A judge has four main objectives when judging an exhibition or competition. They are to:
- Evaluate the images,
- Educate the image-makers,
- Encourage those looking to refine their photographic skills, and
- Entertain the audience in the process.
WAPJA judges will use the same principles of image appraisal when assessing images for competitions (which rank all images relative to each other to produce a first, second and third) and exhibitions (which rate images against absolute standards (see WAPJA Exhibition Scoring System) to determine any number of gold, silver or bronze awards). These principles are explained in the “What the Judge Thinks” page on this website.
The same principles will apply to panel judging, where the awarding of first/second/third or gold/silver/bronze is decided by three or more judges. It is important that all judges are able to explain their choices to each other using the accepted language of criteria and elements. Panel judging can be a rewarding experience if each judge is prepared to suspend personal biases and listen to opposing points of view.
General Information for Judges
All WAPJA judges will endeavour to:
- adopt a professional attitude with due courtesy toward the club and its members,
- apply consistent and constructive criticism regardless of image quality,
- identify the merits of an image to provide positive feedback to the photographer,
- use the appropriate language of image critique,
- recognise and suppress personal preferences and biases,
- balance objectivity and subjectivity when appraising images,
- accept any disagreement and be willing to discuss with the photographer out-of-session,
- consider positive and negative feedback from clubs and organisations as a vehicle for continuous improvement,
- develop and maintain a personal portfolio of images for viewing by clubs and organisations, and
- seek continuous improvement through feedback and by attendance at WAPJA seminars, workshops and judging exercises.
Specific Code of Conduct for WAPJA Judges
- All judges should treat each camera club and its members as clients to whom a service is being provided.

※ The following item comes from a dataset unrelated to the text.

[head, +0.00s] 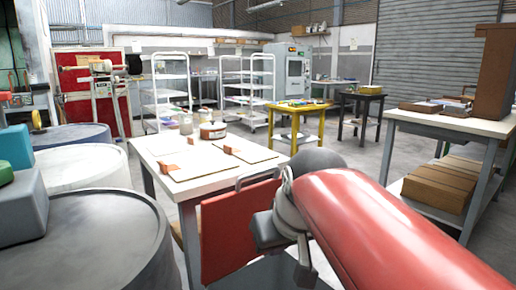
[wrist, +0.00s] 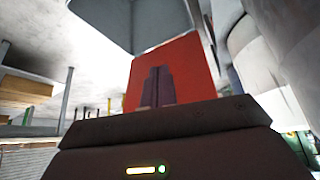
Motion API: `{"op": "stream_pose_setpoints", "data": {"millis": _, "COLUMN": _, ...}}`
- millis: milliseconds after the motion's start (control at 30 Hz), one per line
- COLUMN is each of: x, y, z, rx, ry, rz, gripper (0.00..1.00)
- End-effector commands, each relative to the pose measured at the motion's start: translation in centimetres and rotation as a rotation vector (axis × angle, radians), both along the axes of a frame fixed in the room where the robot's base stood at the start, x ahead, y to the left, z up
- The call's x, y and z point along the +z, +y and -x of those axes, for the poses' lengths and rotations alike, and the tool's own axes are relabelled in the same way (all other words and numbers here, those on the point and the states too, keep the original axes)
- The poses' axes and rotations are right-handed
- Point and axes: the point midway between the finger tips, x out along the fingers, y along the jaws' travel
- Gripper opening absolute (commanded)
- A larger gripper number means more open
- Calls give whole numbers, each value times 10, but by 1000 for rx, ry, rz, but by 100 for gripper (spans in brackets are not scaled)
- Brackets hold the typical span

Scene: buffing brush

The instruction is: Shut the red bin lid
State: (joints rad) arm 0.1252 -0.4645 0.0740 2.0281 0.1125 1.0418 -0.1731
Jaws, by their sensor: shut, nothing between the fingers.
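A flat red panel, which looks like the red bin lid (head: 228,232), stands steeply upright in front of the white table in the head view. My gripper (head: 264,236) is at its right side, partly hidden by my own red arm. In the wrist view the shut, empty fingers (wrist: 158,87) show in front of the red lid (wrist: 196,72). Whether they touch it I cannot tell. The bin's body is mostly hidden; a grey surface shows low behind my arm.
A white table (head: 190,192) with boards and a round tin (head: 213,130) stands just behind the lid. Large grey drums (head: 105,240) crowd the left. A workbench (head: 455,124) with brown boxes stands right. Open floor lies between the tables.

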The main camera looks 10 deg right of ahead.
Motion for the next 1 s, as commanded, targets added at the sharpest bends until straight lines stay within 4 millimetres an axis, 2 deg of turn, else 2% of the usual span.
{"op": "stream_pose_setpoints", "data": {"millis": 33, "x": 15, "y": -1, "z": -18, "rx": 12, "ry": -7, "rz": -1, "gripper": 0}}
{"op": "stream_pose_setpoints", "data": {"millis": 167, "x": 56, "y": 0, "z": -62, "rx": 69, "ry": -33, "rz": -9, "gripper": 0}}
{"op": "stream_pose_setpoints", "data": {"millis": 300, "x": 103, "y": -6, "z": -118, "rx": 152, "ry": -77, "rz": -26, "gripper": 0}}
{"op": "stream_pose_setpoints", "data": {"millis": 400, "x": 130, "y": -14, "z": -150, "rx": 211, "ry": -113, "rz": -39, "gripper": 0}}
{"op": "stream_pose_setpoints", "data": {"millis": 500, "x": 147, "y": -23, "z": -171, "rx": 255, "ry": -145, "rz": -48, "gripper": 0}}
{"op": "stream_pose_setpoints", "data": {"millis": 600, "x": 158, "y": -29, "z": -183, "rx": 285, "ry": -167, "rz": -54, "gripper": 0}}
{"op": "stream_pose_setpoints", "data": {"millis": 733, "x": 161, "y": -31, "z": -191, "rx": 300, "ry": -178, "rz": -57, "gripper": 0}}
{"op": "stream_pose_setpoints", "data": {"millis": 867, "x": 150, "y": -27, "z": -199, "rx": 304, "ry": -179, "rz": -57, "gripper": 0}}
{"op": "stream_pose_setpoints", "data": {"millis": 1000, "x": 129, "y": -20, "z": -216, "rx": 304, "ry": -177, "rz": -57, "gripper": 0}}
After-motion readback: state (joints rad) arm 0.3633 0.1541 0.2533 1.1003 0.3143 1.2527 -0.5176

This means that a judge should strive to achieve satisfaction on the part of the club and its members. The same principle applies to judging for organisations holding competitions or exhibitions. WAPJA judges are representing the Association both during and after judging, hence their behaviour should reflect the Association’s principles.
- Judges must know and understand the WAPJA Judging Criteria and Elements, and ensure that the terms used in delivering a critique are consistent with them. Be prepared to explain what these terms mean if asked. Consistency in the language used by judges will, in time, improve the audience’s appreciation of the comments made.
- A judge should never imply that the creator of an image they are judging, is subordinate or inferior to the judge. Judges should never demean or ridicule an image or a photographer, whether during judging or after. While humour is always welcome in judging, indeed it may be used to entertain, it should never be at the expense of the competitor or exhibitor.
- Judges should give priority to being constructive in their judging. Recognising and emphasising that what has been done well in an image is just as important as finding its faults. Criticism should always be expressed in the context of how the image might be improved, and not in a way that would discourage the photographer. Comments must have a positive, rather than a negative, tone.
- Whether a judge likes or dislikes an image (or a particular photographic genre) is irrelevant to the judging process and the rank or score given. A judge’s task is to identify what makes the image successful or unsuccessful, but statements indicating personal likes or dislikes should be avoided. While personal biases are natural and unavoidable, these should be suppressed during the judging process.
- It is not a weakness of an image if the judge would have made the image in a different, but equally valid, way. If the reason a judge would have done something a different way is a matter of personal taste, then it should be expressed as “another way of doing this might have been…but your approach is equally valid”.
- The judging of photographic images is both subjective and objective. It is important that the judge acknowledge those images that are objectively well made. For example, a judge who does not personally take , or like, images of a certain genre must be able to appreciate the qualities of a well-made image and recognise the objective merits of it.
- When a judge awards the first, second and third places in a competition, it is inevitable that the judge’s subjective experiences and preferences will influence the result, particularly if the images would have scored equally in an exhibition. This cannot be avoided. However, the judge should explain that an entrant should feel successful if his or her entry is in the “winning circle” of images but was unplaced.
- Judges should not fear disagreement with their views; they should see questions as an opportunity to explain their analysis in more detail and to discuss and educate. A judge should not feel it is necessary to defend his or her view or become entrenched in it. It is advisable to defer questions to the end of a judging session, so that your focus is not distracted.
- Never reveal that you are angry with a comment or a question. Professionalism requires that you demonstrate an attentive interest in the views expressed by members of your audience. If you ever consider that some comments have gone beyond robust debate, you should report the behaviour to WAPJA through the Judges Feedback process.